Robot episode records
━━━━━━━━━━

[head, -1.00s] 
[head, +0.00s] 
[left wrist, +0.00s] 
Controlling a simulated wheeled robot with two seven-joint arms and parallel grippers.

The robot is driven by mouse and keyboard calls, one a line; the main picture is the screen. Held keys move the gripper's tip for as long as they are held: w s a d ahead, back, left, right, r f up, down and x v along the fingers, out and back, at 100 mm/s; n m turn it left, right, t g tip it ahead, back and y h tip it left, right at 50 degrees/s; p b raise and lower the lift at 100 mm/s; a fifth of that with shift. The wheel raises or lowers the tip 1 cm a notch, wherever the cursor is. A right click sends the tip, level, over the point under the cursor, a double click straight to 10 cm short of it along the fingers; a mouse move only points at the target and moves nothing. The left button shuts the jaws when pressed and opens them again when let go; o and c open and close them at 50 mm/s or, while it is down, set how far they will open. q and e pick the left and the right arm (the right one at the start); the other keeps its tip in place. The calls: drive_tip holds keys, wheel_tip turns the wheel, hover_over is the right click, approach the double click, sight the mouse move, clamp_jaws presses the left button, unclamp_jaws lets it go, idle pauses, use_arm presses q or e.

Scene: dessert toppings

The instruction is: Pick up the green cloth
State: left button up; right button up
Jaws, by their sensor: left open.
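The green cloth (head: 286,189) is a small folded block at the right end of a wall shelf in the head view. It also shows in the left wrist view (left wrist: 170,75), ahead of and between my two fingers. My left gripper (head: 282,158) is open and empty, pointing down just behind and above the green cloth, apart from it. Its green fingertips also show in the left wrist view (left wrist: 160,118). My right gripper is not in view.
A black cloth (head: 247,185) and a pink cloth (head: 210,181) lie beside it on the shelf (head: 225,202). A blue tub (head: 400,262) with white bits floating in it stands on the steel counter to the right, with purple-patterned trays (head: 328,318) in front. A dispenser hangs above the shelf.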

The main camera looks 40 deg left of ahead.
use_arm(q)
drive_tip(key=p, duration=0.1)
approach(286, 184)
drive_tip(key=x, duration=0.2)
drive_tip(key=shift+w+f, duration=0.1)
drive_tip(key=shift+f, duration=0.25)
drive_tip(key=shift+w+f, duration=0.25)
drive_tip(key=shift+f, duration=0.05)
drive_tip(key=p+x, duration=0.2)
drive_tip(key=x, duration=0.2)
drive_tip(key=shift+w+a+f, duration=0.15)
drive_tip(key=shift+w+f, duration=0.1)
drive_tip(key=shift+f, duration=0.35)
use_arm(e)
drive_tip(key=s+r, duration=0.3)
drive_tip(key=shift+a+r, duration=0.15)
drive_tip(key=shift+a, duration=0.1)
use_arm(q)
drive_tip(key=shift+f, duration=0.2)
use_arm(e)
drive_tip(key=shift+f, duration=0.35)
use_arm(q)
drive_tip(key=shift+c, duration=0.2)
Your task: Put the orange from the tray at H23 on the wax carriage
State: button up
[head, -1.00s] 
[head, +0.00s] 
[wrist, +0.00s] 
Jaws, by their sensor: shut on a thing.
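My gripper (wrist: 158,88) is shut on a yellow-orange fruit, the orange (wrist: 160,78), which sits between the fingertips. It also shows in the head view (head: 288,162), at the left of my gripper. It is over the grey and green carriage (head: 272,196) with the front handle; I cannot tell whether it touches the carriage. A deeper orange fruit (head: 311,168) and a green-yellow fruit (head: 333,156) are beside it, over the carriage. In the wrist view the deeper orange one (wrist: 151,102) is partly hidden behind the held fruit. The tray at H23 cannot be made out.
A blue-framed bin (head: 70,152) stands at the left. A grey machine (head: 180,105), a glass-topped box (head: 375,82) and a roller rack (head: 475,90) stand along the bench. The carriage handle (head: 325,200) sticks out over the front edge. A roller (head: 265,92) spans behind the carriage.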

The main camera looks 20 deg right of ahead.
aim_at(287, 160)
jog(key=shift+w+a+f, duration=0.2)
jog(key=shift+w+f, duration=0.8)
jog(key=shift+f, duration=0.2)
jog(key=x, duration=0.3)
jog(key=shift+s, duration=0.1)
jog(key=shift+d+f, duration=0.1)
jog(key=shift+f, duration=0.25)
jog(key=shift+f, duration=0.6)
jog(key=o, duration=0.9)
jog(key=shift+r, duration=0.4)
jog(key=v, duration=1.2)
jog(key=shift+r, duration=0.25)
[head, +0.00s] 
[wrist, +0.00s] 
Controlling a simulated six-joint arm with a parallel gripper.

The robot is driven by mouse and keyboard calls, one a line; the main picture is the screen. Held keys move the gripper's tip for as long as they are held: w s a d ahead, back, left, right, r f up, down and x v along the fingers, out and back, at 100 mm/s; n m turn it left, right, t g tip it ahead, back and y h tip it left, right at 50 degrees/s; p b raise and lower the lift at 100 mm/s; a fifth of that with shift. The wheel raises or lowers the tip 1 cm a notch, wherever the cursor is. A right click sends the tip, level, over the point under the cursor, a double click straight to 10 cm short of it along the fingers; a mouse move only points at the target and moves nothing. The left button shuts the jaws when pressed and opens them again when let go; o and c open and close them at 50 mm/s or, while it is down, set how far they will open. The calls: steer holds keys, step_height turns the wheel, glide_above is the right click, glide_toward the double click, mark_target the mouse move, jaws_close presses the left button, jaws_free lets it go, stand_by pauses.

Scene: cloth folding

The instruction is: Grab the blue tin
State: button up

━━━━━━━━━━

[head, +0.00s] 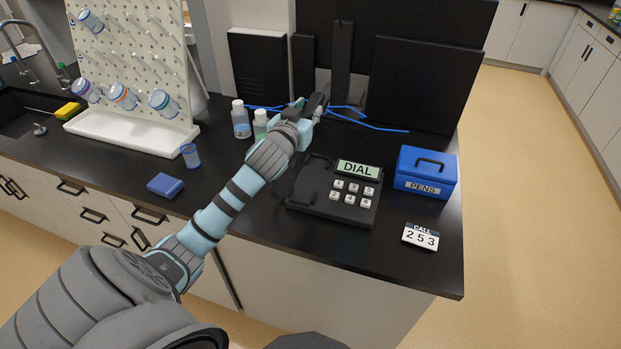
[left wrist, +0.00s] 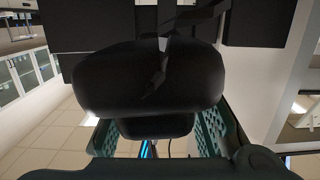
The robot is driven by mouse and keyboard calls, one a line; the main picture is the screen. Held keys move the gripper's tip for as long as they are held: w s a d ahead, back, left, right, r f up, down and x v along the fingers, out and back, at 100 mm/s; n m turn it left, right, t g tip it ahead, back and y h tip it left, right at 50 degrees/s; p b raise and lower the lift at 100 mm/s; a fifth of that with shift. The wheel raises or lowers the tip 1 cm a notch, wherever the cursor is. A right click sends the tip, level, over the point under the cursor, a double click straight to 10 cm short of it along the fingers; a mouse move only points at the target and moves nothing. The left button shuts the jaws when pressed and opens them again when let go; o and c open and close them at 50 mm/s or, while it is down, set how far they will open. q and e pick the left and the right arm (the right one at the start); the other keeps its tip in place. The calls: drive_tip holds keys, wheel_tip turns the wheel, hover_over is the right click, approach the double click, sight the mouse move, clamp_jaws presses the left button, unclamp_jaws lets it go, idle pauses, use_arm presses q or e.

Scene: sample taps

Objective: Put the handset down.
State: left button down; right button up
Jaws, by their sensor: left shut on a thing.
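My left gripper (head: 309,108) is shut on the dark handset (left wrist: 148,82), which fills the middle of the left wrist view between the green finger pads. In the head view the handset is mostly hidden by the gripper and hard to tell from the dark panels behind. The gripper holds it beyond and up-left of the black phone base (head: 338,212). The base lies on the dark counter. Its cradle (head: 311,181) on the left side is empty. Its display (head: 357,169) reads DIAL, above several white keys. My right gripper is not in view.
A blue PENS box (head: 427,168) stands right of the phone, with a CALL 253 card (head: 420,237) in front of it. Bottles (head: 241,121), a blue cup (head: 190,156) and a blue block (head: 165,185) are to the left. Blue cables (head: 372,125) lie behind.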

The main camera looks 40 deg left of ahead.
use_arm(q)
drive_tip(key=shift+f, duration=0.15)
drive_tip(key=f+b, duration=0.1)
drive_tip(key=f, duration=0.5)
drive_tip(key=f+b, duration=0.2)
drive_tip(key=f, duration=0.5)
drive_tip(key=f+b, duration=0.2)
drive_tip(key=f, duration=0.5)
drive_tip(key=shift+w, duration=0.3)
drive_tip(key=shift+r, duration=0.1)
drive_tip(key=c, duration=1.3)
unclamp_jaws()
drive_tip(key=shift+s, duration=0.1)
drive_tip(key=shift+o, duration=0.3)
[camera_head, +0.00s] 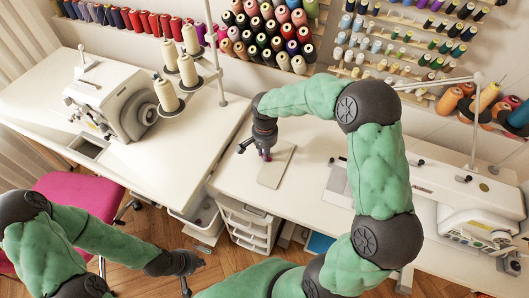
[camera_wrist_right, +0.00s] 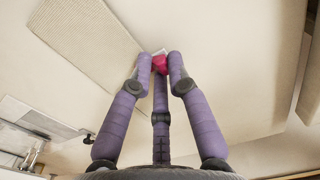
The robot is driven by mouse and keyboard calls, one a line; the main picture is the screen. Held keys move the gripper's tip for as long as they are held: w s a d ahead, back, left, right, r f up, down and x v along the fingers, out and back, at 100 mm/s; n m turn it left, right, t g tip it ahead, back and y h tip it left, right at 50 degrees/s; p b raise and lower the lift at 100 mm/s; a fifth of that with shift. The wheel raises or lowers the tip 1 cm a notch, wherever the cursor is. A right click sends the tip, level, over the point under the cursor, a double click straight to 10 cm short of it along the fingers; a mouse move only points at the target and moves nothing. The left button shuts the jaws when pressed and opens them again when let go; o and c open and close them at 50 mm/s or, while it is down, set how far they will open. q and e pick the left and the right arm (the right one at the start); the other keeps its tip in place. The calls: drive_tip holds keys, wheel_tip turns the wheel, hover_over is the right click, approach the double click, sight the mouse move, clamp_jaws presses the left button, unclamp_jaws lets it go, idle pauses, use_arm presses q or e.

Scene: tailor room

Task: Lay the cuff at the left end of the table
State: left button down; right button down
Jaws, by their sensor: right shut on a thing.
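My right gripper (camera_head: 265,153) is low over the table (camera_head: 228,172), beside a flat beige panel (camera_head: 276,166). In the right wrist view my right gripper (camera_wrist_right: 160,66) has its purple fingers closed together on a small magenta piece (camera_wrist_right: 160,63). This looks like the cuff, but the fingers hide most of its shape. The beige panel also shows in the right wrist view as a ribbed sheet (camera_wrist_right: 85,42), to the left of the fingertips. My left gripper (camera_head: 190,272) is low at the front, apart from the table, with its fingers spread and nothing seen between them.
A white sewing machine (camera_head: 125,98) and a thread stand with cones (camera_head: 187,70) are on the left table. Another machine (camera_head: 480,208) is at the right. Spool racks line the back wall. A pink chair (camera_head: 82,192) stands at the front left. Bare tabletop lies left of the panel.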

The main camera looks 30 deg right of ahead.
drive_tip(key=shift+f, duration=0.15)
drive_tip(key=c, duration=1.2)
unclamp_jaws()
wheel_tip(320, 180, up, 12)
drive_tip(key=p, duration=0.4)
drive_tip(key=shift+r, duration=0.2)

━━━━━━━━━━

Extract from the records above the lines from the one containing "The main camera looks 20 deg right of ahead." to the one containing "Controlling a simulated six-joint", both lines included, exactly as they appear and with nothing else.

The main camera looks 20 deg right of ahead.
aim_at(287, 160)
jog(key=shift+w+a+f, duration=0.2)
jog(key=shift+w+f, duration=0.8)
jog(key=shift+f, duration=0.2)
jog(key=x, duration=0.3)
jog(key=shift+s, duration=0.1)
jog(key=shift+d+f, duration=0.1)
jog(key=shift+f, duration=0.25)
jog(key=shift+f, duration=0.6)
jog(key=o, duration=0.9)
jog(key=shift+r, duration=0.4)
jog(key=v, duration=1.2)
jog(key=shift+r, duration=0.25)
[head, +0.00s] 
[wrist, +0.00s] 
Controlling a simulated six-joint arm with a parallel gripper.

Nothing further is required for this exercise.